According to the FAA, this new AD was prompted by manufacturing design changes to certain metallic support panel assemblies installed in the flight deck. The design changes resulted in poor bonding of the panel assemblies, consequently leading to insufficient electrical grounding in the installed equipment. Degradation of bonds essential for the electrical grounding of equipment could affect the operation of certain systems, including engine ice protection.

“We continue to work closely with the FAA and our customers to address the ground path issue in affected 737s.”

a Boeing spokeswoman said to Reuters

The FAA has explained that this issue was discovered during testing of a newly manufactured Boeing Model 737-8 airplane. During testing the electrical power systems did not perform as expected; this behaviour was also observed in two other places, including the mounting tray for the standby power control unit (SPCU), which is located behind the first officer, and the main instrument panel (MIP) assembly, which is located in front of and between the captain and first officer.

FAA Concerned About Boeing 737 MAX Electrical Grounding Issue
FAA Concerned About Boeing 737 MAX Electrical Grounding Issue

Required Actions

In order to address this issue, the AD requires modifying the electrical bonding of certain support panel assemblies; these panels are installed to provide sufficient electrical grounding for the equipment in the flight deck.
Boeing is currently developing service information for a modification that will address this unsafe condition.

The FAA says that 71 737-8 and 737-9 planes with US registration are affected by this AD, but sources have said to Reuters that it actually impacts more than 300 planes in Boeing’s inventory. To comply with these actions, the US authority estimates that 68 airplanes will need to have multiple flight deck panels modified. This is estimated to take around 24 work-hours, at a cost of $85 per hour with a part cost of $200; each aircraft will subsequently cost approximately $2,240 but, once the inspection is mandatory, this will mean that there will be a total spend by US operators of $152,320.

Another 3 aircraft have to modify one flight deck panel, taking around nine work-hours with a part cost of $100; each aircraft will subsequently cost approximately $865, with a total cost for all airlines of $2,595.

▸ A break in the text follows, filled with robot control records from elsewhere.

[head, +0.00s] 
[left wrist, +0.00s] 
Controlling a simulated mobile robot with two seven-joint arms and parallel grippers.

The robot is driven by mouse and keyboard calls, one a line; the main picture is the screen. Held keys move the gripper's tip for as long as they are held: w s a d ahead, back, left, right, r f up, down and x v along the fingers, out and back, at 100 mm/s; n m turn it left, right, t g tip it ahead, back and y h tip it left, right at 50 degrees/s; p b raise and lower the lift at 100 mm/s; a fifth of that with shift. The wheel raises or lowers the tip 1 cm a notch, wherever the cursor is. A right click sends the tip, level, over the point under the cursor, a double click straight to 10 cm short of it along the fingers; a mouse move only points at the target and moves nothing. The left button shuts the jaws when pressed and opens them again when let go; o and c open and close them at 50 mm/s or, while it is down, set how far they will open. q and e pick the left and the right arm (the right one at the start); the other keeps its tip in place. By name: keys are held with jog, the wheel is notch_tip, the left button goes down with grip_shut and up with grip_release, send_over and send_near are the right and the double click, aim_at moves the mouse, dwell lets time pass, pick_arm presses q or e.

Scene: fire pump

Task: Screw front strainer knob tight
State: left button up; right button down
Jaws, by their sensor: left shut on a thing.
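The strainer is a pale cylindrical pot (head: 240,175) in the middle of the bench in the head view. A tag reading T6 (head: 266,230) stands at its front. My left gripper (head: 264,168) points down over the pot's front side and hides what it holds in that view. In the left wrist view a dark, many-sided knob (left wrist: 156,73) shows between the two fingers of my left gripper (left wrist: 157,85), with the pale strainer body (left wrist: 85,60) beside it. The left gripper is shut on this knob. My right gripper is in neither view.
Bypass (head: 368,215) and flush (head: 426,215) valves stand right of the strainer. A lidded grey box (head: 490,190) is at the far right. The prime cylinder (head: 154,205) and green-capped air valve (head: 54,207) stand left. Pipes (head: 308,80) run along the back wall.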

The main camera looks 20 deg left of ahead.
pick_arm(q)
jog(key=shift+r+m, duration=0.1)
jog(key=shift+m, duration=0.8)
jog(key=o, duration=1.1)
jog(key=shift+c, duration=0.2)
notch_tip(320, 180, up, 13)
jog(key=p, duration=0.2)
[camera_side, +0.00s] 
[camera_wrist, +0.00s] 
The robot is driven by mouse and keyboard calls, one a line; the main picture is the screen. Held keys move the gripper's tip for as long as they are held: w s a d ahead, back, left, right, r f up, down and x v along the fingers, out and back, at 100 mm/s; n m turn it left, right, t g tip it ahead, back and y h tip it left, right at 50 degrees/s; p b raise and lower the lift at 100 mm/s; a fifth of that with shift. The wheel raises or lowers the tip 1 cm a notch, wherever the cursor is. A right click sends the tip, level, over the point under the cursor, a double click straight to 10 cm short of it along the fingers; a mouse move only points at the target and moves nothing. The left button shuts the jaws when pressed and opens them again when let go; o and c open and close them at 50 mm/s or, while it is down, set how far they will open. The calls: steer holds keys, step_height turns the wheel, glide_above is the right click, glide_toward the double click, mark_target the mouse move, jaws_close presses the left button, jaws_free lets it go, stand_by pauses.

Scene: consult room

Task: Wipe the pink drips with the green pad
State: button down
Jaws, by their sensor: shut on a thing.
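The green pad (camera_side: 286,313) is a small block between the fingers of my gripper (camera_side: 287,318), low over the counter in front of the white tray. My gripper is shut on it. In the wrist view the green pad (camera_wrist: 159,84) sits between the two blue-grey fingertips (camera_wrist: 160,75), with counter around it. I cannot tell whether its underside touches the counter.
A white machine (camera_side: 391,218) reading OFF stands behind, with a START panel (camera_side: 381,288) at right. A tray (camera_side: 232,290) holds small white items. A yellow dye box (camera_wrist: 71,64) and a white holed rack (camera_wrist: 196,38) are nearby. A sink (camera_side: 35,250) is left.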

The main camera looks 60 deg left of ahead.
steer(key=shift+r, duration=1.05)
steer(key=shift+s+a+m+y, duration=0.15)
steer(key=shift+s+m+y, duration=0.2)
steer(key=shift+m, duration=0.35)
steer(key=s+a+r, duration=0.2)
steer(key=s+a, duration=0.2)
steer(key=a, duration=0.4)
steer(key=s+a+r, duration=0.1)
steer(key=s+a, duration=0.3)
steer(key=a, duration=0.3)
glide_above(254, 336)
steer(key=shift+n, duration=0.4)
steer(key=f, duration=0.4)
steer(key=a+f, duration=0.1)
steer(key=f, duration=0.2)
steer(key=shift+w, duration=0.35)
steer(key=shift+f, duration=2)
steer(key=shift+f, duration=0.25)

If this situation if not addressed it could result in the loss of critical functions and/or multiple simultaneous flight deck effects, which may prevent continued safe flight and landing.

“All affected airplanes, both in the US and worldwide, have been removed from service, pending development and implementation of approved corrective action that will address the unsafe condition.”

This AD is effective from April 30th 2021 and special flights are permitted to operate the airplane to a location where the airplane can be modified.

Engine Corrosion Reports

The worldwide fleet of the 737 MAX was grounded for more than two years, mainly in dry places like deserts; this was done to preserve the aircraft in almost ideal conditions, but some parts might now be showing some wear and tear. This second AD was prompted by multiple reports of pressure sub-system (PSS) unit faults, due to pressure transducer corrosion following extended storage periods.

The manufacturer’s investigation found that certain PSS units, identified by serial number, have been exposed to conditions that make pressure transducers in these units susceptible to an increased rate of faults. These conditions include moisture ingress from long-term on-wing storage, coupled with certain manufacturing processes of the affected pressure transducers. Together these conditions can cause corrosion and subsequent electrical shorting of the pins in the pressure transducer.

737 MAX LEAP-1B Engine Build Up Renton Factory (Photo by Safran)

“In April 2021 the FAA received a report from CFM, the engine manufacturer, of numerous instances of PSS unit faults. The manufacturer reported that these faults have been occurring since October 2020 and are a result of pressure transducer corrosion following extended storage periods. The manufacturer’s investigation found that certain PSS units, identified by serial number, have been exposed to conditions that make pressure transducers in these units susceptible to an increased rate of faults.”

To resolve this issue the FAA has presented three scenarios for airlines: For an engine in service, this AD requires checks for engine maintenance messages, related to the pressure transducer, and, depending on the results of the check, replacement of the PSS unit before further flight. For engines with fewer than 15 hours of electrical power applied to the PSS unit, within the past 90 days, and for an engine that is not in service, this AD requires applying electrical power to the PSS unit before further flight.

The FAA estimates that this AD affects 158 engines installed on airplanes of US registry; if not addressed this condition could result in the loss of engine thrust control and reduced control of the airplane.